4 von 5 Punkten. Für Actionleser ab 13 Jahren – und das dürften vor allem Jungen sein – hat Kevin Brooks alles richtig gemacht: „Was geschah um 16:08?“ ist ein temporeiches, spannendes Buch mit einem großen Finale. Travis ist ein waghalsiger und sympathischer Jungdetektiv, der vor fast nichts zurückschreckt und nicht anders kann, als nach einer Ursache für den Unfalltod seiner Eltern zu forschen. Er gerät dabei in einen Strudel von Ereignissen, die ihn eigentlich überfordern, die er nur mit Unterstützung anderer bewältigt.
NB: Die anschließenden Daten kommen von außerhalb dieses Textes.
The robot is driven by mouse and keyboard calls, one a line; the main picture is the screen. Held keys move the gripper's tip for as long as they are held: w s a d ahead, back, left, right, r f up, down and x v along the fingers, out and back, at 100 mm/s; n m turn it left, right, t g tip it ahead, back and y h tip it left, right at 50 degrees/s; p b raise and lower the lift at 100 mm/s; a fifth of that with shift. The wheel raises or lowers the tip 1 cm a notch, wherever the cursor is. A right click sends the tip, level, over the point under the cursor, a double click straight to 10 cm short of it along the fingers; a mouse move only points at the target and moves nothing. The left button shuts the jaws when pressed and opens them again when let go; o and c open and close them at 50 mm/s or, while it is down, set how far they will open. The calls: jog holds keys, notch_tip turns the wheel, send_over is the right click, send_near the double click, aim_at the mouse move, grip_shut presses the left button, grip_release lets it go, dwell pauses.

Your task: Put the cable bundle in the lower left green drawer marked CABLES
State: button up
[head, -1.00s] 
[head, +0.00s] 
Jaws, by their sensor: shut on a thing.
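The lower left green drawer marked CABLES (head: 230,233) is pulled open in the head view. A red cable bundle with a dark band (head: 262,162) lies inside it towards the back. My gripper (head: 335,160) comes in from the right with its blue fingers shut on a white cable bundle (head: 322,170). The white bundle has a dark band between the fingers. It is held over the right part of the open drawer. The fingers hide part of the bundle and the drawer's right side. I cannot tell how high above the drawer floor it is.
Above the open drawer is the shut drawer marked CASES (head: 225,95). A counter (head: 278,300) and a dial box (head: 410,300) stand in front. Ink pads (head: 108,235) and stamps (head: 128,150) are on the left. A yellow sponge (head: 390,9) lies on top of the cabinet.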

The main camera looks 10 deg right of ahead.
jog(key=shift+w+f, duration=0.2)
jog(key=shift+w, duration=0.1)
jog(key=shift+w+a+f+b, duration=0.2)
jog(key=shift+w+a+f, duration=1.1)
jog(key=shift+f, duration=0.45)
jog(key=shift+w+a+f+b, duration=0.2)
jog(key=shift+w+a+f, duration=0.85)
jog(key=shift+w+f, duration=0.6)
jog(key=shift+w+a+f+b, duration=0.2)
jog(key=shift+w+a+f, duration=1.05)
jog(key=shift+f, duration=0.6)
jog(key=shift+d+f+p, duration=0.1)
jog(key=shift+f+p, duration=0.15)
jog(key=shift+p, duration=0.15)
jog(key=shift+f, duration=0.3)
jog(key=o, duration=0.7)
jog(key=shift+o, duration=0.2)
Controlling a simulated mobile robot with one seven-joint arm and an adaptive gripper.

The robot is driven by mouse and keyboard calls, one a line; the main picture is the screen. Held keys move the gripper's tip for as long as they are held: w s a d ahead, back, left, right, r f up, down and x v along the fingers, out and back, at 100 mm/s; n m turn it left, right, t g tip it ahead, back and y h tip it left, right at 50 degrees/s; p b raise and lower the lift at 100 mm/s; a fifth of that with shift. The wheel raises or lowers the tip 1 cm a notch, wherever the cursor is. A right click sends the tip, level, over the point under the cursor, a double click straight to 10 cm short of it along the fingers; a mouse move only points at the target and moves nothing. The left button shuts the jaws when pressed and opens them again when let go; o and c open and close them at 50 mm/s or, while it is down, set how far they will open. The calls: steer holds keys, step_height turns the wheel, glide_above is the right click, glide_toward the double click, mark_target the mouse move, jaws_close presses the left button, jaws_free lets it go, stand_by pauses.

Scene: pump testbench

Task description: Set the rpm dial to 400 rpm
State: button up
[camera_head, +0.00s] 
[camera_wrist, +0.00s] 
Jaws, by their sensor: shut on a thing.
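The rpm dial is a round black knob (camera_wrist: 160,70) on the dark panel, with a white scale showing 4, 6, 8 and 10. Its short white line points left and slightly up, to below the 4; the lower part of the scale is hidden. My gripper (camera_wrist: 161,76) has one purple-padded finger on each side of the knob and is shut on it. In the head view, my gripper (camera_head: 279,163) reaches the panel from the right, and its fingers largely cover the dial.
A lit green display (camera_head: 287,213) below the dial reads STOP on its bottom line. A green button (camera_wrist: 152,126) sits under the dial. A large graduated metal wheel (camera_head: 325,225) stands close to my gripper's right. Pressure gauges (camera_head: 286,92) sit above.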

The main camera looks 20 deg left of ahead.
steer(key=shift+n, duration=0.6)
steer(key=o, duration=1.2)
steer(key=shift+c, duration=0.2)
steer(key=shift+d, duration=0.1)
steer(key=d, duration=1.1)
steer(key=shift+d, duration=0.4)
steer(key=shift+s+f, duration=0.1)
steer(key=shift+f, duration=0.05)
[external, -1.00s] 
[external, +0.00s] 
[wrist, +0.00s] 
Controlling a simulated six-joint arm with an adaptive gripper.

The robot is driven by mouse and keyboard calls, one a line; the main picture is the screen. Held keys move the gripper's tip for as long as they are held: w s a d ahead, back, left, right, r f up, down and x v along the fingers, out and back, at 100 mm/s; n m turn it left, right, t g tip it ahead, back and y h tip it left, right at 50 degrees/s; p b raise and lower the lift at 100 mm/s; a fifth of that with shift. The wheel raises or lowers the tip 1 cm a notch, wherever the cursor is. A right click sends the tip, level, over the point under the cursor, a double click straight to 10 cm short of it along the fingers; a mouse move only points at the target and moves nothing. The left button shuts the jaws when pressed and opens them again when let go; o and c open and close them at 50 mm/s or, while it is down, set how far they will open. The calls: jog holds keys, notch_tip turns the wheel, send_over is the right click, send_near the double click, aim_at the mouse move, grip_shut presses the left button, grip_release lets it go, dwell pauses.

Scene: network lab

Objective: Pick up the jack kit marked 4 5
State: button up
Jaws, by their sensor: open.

Und dennoch: Verwöhnt von früheren Jugendromanen Kevin Brooks‘ muss ich sagen, dass mir bei dem Buch eine zweite Ebene gefehlt hat. Hier geht es fast ausschließlich um Action, wenig um anderes – und das bedaure ich. Das wird Lesemuffel, die unterhalten werden wollen, nicht im Geringsten stören – ich hoffe jedoch, dass Kevin Brooks auch weiterhin anspruchsvollere Jugendbücher schreibt.

Gespannt bin ich dennoch auf Band 2 der Travis-Delaney-Reihe, und ich werde das Buch, das im Herbst auf Deutsch erscheinen soll, trotz der Kritikpunkte am ersten Band ganz sicher lesen …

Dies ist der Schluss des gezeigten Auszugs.